*The task*
Write out each line that follows exactly as it stands, without the pictures.
------ Data
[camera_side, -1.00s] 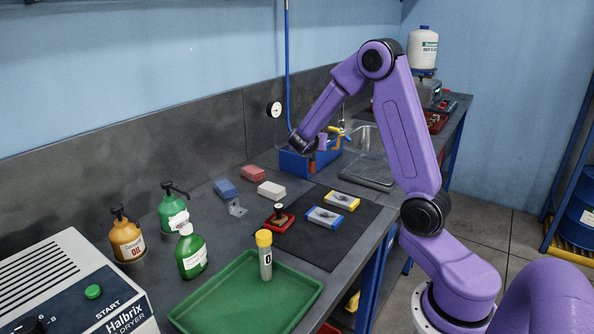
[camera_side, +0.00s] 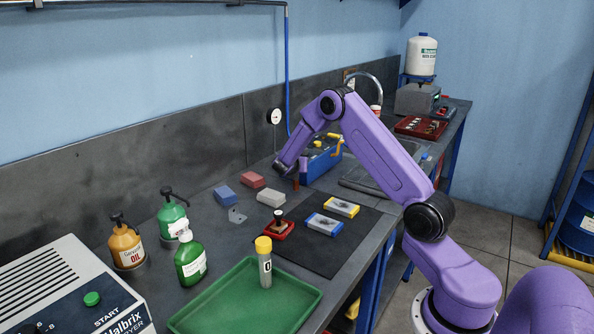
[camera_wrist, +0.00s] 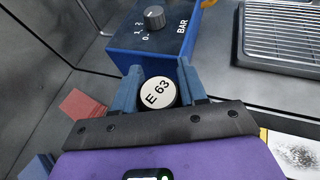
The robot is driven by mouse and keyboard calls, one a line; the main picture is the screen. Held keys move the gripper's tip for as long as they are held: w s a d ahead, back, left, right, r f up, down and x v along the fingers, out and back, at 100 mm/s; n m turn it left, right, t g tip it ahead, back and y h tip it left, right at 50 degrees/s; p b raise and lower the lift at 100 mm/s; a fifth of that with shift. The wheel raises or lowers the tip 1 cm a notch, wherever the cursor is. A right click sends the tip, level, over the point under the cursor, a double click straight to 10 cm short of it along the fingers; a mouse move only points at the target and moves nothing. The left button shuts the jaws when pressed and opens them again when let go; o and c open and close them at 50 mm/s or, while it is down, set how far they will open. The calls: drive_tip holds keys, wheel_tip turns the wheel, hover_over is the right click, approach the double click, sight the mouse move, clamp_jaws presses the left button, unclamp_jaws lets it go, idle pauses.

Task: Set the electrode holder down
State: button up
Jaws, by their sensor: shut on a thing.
------------
*Task result*
[camera_side, -1.00s] 
[camera_side, +0.00s] 
[camera_wrist, +0.00s] 
The robot is driven by mouse and keyboard calls, one a line; the main picture is the screen. Held keys move the gripper's tip for as long as they are held: w s a d ahead, back, left, right, r f up, down and x v along the fingers, out and back, at 100 mm/s; n m turn it left, right, t g tip it ahead, back and y h tip it left, right at 50 degrees/s; p b raise and lower the lift at 100 mm/s; a fifth of that with shift. The wheel raises or lowers the tip 1 cm a notch, wherever the cursor is. A right click sends the tip, level, over the point under the cursor, a double click straight to 10 cm short of it along the fingers; a mouse move only points at the target and moves nothing. The left button shuts the jaws when pressed and opens them again when let go; o and c open and close them at 50 mm/s or, while it is down, set how far they will open. The calls: drive_tip holds keys, wheel_tip turns the wheel, hover_over is the right click, approach the double click, sight the mouse move, clamp_jaws presses the left button, unclamp_jaws lets it go, idle pauses.

Task: Set the electrode holder down
State: button up
Jaws, by their sensor: shut on a thing.

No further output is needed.